The loss was far deeper than the €1.8bn loss the insurer reported in the fourth quarter of 2015.
The multi-billion-dollar loss in the fourth quarter pushed AIG to a loss of $849m for the full 2016 year, compared with a profit of $2.2bn in 2015.
Commercial hit
The reserve hike hit AIG’s commercial insurance unit hard. The unit made a pre-tax loss of $5bn in the fourth quarter of 2016 (Q4 2015: loss of $2.4bn) and produced a combined operating ratio of 241.6% (Q4 2015: 163.3%)
Personal lines insurance, by contrast, returned to profit. The division made a pre-tax profit of $176m (Q3 2015: loss of $27m) and reported a combined operating ratio of 96.9% (Q4 2015: 103.1%).

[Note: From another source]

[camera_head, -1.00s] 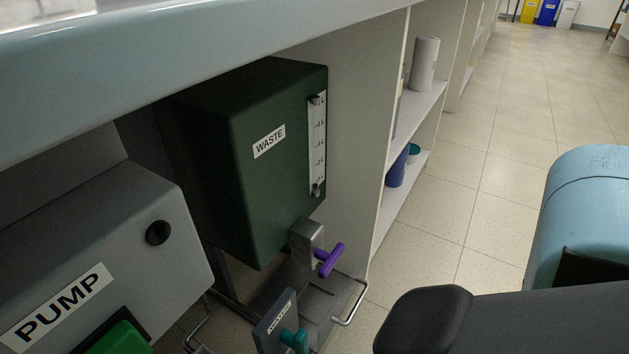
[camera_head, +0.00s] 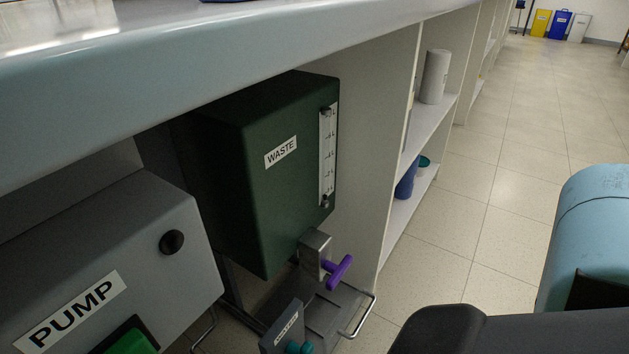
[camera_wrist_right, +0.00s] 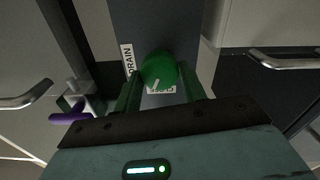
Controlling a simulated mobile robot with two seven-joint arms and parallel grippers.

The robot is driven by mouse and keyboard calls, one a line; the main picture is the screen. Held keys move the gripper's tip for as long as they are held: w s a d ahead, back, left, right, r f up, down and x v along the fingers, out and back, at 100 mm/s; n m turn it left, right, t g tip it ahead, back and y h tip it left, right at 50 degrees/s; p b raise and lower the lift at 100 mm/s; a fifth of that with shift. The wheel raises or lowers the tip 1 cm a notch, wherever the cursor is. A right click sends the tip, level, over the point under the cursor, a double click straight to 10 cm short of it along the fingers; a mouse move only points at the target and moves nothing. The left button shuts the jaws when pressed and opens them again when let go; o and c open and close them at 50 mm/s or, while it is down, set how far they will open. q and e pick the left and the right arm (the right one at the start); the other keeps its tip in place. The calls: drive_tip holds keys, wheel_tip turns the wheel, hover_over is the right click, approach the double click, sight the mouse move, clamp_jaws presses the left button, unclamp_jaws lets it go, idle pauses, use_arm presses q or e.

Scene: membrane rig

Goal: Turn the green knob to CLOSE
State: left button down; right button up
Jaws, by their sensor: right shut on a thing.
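The round green knob (camera_wrist_right: 158,70) shows in the right wrist view on a dark upright panel (camera_wrist_right: 152,22). A pale pointer line on it points towards its lower edge. A DRAIN label (camera_wrist_right: 127,62) is beside the knob at left, and a second label below it is partly covered and I cannot read it. My right gripper (camera_wrist_right: 160,88) is shut on the green knob, with a finger on each side. The head view shows part of my right arm at lower right, but not its gripper. My left gripper is in neither view.
A dark green WASTE tank (camera_head: 280,190) with a purple valve handle (camera_head: 339,272) stands under the counter (camera_head: 200,85). A grey PUMP box (camera_head: 120,235) is at left. A metal handle (camera_wrist_right: 285,60) is right of the knob. The floor (camera_head: 480,190) at right is clear.

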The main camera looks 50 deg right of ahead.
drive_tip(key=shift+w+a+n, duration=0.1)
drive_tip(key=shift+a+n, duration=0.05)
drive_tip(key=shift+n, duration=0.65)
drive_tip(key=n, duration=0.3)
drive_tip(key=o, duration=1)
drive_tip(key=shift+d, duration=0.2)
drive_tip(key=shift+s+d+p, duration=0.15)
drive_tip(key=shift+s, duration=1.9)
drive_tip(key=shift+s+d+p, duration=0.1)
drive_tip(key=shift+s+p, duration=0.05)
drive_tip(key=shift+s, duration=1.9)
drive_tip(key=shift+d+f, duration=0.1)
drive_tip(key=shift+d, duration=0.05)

The net reserve strengthening for the whole of 2016 was $5.3bn. Some 80%, or $4.2bn, of this will be covered by the adverse development reinsurance cover that AIG bought from Berkshire Hathaway unit National Indemnity.
‘Decisive actions’
AIG chief executive Peter Hancock (pictured) said: “We took decisive actions in 2016 to dramatically reduce uncertainty and deliver higher quality, more sustainable earnings in the future.
“The comprehensive adverse reserve development cover significantly reduces the risk of further reserve additions in some of the most volatile lines, and we responded definitively to emerging severity trends that we believe are materially impacting the overall US casualty market.”
Hancock was also upbeat about AIG’s future performance. He said: “Going forward, we expect to see the results from our improved underwriting platform, reduced expense base, and the strong improvement in our business mix.”